## The exercise
Extract exactly the run of lines starting at the line that holds "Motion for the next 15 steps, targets" and ending at the line that holds "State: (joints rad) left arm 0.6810", both included.

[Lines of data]
★ ★ ★ ★
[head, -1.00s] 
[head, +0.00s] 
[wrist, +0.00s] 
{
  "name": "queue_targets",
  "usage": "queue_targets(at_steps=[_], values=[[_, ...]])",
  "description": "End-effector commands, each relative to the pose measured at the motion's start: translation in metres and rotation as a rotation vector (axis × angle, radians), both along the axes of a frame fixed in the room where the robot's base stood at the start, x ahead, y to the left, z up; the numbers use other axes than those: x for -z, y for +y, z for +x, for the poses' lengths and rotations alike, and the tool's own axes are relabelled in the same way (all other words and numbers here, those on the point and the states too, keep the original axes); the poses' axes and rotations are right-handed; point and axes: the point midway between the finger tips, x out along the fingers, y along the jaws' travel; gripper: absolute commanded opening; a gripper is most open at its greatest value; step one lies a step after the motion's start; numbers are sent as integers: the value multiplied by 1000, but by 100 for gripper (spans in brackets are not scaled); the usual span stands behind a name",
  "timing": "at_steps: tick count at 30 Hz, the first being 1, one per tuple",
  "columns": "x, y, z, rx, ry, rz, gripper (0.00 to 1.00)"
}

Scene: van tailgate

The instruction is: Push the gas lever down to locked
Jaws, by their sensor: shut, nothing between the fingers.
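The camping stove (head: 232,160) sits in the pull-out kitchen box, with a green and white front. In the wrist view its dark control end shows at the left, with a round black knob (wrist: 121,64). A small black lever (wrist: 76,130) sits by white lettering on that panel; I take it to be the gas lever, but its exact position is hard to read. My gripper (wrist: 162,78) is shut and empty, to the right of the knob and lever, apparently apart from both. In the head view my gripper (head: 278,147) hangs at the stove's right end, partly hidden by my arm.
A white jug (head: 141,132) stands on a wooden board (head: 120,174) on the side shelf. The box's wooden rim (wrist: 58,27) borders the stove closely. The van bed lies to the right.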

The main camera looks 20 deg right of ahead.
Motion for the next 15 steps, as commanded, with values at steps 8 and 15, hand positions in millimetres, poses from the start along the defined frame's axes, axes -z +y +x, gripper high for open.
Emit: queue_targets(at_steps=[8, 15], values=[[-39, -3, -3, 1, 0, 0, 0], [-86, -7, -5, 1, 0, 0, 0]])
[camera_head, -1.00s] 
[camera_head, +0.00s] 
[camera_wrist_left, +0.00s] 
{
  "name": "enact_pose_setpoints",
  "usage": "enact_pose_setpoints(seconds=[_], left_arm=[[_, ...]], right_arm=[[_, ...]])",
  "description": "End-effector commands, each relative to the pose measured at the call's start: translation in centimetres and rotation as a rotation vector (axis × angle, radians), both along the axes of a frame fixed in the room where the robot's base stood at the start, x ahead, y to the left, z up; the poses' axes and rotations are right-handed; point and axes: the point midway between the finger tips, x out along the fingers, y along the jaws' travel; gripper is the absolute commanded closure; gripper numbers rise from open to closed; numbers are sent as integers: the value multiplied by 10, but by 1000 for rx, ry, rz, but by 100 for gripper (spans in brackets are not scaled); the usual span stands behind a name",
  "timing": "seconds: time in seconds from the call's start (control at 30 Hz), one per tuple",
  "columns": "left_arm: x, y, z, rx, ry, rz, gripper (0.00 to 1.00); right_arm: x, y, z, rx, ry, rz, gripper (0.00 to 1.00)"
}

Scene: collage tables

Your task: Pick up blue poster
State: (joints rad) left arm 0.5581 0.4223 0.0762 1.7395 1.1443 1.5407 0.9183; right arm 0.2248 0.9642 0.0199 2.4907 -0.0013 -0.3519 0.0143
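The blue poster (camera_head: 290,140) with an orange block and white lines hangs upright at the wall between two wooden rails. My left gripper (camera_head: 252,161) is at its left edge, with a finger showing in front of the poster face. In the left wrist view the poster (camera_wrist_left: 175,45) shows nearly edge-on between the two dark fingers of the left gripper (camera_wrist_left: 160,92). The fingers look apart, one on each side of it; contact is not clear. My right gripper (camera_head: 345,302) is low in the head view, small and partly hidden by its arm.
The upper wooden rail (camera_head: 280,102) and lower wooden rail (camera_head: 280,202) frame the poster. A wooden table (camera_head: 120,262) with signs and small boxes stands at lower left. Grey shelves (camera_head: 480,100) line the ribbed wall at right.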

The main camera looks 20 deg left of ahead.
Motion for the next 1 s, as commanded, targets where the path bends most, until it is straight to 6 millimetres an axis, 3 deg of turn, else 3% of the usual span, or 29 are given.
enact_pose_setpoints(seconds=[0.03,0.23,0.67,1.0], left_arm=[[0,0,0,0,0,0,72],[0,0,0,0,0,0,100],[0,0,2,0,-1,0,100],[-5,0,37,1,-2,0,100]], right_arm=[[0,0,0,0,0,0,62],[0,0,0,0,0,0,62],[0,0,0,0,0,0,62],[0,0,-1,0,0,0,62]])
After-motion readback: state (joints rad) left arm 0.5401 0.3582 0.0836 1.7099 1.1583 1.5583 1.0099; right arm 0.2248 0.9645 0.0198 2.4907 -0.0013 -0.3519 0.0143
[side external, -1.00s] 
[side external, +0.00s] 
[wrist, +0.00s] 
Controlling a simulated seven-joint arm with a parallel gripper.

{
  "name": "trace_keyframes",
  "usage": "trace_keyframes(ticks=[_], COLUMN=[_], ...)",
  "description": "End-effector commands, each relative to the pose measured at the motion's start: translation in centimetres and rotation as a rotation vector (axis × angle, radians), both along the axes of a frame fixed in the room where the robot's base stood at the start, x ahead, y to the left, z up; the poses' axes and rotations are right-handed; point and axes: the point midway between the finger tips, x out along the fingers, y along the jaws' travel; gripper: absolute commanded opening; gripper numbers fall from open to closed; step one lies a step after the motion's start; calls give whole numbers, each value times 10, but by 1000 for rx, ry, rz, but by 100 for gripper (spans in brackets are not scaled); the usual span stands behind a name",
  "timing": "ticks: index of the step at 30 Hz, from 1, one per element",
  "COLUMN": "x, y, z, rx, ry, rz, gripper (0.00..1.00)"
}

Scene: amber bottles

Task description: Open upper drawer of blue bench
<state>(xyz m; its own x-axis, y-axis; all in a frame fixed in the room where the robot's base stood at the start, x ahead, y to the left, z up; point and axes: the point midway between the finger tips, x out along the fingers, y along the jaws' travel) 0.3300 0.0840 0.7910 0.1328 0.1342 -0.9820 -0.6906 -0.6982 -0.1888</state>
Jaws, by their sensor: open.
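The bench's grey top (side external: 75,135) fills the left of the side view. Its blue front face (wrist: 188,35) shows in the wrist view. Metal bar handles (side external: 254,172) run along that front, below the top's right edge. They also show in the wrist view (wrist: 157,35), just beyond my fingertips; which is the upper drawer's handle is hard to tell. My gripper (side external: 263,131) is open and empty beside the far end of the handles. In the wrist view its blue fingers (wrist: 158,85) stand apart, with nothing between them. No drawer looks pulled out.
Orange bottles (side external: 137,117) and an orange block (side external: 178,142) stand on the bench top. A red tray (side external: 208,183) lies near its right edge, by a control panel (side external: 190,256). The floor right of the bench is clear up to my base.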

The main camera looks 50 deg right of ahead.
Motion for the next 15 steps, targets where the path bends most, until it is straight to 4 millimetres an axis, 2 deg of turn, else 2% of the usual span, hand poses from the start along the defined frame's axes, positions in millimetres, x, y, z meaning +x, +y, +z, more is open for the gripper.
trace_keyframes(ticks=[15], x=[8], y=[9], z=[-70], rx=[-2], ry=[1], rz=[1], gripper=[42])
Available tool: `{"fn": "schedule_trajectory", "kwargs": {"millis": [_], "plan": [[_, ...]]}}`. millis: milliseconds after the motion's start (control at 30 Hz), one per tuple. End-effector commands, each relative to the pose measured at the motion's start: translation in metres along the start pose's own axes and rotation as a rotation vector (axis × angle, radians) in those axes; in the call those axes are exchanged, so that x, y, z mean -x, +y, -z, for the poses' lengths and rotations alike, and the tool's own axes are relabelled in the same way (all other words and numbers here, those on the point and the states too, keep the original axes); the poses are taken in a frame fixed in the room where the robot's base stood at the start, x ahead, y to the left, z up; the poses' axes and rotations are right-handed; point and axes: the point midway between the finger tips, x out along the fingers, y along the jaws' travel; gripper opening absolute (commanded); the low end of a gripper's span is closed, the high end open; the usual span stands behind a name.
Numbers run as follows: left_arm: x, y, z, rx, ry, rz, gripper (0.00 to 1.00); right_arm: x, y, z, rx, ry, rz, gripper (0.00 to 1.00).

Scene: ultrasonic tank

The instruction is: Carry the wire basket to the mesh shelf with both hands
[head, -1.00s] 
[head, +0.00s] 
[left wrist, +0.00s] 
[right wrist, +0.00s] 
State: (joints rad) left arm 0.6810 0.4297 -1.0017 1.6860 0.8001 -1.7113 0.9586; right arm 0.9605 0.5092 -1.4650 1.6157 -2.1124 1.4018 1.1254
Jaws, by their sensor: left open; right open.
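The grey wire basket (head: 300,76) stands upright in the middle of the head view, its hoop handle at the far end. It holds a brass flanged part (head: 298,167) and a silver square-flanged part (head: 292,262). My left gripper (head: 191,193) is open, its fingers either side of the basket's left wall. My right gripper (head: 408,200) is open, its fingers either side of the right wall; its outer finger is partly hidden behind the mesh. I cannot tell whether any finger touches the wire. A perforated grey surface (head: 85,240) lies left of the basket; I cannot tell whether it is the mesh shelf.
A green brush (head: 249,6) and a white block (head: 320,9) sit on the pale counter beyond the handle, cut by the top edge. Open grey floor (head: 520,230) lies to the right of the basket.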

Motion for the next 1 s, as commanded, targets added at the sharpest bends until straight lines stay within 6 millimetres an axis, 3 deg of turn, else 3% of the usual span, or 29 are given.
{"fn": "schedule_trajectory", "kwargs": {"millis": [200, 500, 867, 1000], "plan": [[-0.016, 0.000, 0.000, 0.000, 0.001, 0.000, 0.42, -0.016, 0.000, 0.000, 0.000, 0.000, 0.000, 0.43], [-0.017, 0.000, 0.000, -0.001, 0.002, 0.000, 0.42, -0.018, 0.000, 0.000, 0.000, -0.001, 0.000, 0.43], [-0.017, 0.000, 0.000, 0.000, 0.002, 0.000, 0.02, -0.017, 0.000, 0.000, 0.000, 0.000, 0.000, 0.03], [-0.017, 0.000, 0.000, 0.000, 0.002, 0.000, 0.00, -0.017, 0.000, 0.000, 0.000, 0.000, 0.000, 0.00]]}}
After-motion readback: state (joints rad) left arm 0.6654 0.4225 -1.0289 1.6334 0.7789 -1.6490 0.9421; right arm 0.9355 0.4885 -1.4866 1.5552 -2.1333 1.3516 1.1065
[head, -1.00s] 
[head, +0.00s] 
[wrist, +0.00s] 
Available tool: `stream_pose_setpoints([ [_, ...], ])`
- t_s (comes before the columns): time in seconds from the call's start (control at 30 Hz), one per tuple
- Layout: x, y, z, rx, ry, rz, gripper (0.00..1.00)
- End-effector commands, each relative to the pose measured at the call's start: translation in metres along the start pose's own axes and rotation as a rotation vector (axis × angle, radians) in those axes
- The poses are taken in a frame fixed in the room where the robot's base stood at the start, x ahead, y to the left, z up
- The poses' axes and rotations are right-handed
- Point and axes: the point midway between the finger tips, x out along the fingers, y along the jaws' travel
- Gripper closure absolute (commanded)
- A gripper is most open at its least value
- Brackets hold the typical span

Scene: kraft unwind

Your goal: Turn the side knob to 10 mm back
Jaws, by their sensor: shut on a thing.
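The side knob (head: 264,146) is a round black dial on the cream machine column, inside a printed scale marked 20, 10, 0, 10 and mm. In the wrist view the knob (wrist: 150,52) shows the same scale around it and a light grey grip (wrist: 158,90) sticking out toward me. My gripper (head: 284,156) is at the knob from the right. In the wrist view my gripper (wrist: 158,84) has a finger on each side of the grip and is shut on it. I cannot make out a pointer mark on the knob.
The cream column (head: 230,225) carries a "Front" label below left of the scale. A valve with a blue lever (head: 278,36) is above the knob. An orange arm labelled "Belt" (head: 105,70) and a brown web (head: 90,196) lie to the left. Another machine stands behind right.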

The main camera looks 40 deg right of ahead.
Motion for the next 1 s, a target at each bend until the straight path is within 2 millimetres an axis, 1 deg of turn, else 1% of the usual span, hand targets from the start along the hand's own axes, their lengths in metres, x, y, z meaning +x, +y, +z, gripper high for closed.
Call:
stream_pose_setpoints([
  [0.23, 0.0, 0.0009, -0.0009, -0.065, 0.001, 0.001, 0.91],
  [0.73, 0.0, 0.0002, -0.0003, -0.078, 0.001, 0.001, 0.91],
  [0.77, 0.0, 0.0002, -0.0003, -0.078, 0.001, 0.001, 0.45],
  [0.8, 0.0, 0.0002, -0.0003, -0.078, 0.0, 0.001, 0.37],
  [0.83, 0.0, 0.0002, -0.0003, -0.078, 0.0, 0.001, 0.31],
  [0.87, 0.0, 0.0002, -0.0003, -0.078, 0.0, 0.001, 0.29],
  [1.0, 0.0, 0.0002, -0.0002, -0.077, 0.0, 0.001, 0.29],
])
★ ★ ★ ★
## Result of this task
Motion for the next 15 steps, targets where the path bends most, until it is straight to 4 millimetres an axis, 2 deg of turn, else 2% of the usual span, hand poses from the start along the defined frame's axes, positions in millimetres, x, y, z meaning +x, +y, +z, more is open for the gripper.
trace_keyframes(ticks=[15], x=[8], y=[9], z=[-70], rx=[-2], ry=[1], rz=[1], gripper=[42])
Available tool: `{"fn": "schedule_trajectory", "kwargs": {"millis": [_], "plan": [[_, ...]]}}`. millis: milliseconds after the motion's start (control at 30 Hz), one per tuple. End-effector commands, each relative to the pose measured at the motion's start: translation in metres along the start pose's own axes and rotation as a rotation vector (axis × angle, radians) in those axes; in the call those axes are exchanged, so that x, y, z mean -x, +y, -z, for the poses' lengths and rotations alike, and the tool's own axes are relabelled in the same way (all other words and numbers here, those on the point and the states too, keep the original axes); the poses are taken in a frame fixed in the room where the robot's base stood at the start, x ahead, y to the left, z up; the poses' axes and rotations are right-handed; point and axes: the point midway between the finger tips, x out along the fingers, y along the jaws' travel; gripper opening absolute (commanded); the low end of a gripper's span is closed, the high end open; the usual span stands behind a name.
Numbers run as follows: left_arm: x, y, z, rx, ry, rz, gripper (0.00 to 1.00); right_arm: x, y, z, rx, ry, rz, gripper (0.00 to 1.00).

Scene: ultrasonic tank

The instruction is: Carry the wire basket to the mesh shelf with both hands
[head, -1.00s] 
[head, +0.00s] 
[left wrist, +0.00s] 
[right wrist, +0.00s] 
State: (joints rad) left arm 0.6810 0.4297 -1.0017 1.6860 0.8001 -1.7113 0.9586; right arm 0.9605 0.5092 -1.4650 1.6157 -2.1124 1.4018 1.1254

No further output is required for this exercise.